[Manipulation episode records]
[start]

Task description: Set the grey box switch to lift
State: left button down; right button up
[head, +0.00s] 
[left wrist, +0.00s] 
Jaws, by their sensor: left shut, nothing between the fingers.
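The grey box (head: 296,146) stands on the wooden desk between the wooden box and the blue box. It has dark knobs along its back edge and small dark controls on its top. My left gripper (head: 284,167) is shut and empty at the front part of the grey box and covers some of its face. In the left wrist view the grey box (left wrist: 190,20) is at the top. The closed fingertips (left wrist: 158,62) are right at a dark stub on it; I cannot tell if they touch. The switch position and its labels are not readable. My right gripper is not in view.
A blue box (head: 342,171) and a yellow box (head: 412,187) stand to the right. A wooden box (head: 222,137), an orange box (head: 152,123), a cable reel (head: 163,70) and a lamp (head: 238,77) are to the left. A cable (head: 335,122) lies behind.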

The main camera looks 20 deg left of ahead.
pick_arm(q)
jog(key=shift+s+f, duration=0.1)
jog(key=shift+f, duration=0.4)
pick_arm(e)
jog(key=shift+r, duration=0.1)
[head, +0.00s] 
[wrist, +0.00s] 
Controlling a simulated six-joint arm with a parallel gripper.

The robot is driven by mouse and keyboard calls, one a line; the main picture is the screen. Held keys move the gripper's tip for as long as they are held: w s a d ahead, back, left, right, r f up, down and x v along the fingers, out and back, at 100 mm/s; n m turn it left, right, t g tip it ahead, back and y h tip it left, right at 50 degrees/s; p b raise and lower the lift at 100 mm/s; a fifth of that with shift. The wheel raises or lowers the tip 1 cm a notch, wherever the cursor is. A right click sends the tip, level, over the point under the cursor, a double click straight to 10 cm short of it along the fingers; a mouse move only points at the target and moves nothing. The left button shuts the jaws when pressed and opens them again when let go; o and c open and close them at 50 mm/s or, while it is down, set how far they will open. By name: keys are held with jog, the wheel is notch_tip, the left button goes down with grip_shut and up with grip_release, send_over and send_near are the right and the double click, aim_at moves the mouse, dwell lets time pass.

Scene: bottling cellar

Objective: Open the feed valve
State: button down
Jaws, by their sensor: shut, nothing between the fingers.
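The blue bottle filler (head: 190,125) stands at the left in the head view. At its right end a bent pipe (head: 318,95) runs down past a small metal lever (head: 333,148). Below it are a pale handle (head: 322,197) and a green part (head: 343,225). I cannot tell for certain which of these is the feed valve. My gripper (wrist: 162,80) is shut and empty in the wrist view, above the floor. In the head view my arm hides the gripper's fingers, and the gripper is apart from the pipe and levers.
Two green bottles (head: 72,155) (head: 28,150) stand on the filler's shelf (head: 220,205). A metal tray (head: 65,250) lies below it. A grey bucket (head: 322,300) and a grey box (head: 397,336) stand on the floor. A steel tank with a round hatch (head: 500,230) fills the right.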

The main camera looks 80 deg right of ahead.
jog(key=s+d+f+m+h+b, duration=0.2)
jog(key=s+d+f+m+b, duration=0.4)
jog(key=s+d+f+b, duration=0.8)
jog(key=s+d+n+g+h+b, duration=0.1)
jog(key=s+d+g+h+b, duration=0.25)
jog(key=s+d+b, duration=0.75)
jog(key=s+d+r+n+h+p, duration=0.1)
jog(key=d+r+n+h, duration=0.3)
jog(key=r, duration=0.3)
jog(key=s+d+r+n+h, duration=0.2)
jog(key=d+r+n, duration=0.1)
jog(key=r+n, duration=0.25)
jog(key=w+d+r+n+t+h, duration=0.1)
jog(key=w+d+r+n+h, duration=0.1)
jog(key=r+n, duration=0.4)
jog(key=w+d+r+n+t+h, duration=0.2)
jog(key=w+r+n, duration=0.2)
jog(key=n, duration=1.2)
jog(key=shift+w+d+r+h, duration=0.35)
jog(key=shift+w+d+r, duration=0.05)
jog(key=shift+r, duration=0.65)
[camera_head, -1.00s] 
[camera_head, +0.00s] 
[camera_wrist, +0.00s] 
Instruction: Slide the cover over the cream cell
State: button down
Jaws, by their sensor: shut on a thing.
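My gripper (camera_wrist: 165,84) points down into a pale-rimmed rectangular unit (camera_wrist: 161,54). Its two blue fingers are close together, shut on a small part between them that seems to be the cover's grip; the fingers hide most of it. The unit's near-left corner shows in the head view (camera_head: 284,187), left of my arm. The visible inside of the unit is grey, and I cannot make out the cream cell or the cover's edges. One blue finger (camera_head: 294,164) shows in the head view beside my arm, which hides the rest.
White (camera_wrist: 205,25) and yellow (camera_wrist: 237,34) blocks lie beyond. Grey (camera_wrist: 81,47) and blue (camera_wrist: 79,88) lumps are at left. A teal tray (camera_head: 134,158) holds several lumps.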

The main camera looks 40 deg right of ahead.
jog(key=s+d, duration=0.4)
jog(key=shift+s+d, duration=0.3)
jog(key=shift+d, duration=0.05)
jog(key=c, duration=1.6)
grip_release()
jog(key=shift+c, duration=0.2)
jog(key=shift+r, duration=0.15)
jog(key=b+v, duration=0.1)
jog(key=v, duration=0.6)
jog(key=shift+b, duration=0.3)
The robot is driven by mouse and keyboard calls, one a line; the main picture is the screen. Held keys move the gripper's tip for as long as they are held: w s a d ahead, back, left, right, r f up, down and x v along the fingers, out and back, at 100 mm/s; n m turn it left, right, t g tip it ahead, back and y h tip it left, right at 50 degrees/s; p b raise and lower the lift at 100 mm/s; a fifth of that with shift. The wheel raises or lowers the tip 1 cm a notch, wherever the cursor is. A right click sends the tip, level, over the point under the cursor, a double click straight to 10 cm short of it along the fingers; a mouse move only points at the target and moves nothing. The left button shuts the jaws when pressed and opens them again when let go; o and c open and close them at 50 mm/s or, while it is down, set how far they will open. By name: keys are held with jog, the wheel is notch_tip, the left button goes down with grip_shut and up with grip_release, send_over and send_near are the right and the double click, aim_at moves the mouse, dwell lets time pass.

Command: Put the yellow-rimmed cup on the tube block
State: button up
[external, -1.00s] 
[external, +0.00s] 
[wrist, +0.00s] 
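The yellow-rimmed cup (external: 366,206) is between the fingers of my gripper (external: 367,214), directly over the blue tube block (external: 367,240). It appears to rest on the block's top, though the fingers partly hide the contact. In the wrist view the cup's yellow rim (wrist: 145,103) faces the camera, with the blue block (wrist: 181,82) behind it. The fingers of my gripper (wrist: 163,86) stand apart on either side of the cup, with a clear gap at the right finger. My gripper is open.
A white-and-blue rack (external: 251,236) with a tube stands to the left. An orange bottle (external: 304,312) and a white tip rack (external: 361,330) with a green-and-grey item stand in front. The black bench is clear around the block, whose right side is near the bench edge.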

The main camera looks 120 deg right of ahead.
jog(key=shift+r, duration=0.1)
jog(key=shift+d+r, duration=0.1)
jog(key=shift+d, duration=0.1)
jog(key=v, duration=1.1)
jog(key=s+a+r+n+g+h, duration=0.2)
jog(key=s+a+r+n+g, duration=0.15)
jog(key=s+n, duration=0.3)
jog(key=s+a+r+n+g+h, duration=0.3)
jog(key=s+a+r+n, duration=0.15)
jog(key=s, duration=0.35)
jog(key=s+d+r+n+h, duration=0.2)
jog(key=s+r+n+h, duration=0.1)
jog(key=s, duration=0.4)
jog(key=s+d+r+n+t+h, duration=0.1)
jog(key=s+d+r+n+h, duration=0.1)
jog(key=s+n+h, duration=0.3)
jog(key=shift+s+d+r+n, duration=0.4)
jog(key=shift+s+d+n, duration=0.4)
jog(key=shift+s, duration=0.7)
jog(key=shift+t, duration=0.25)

[end]

▸ Set problem
Show each line holding the word "State".

▸ Reply
State: left button down; right button up
State: button down
State: button down
State: button up

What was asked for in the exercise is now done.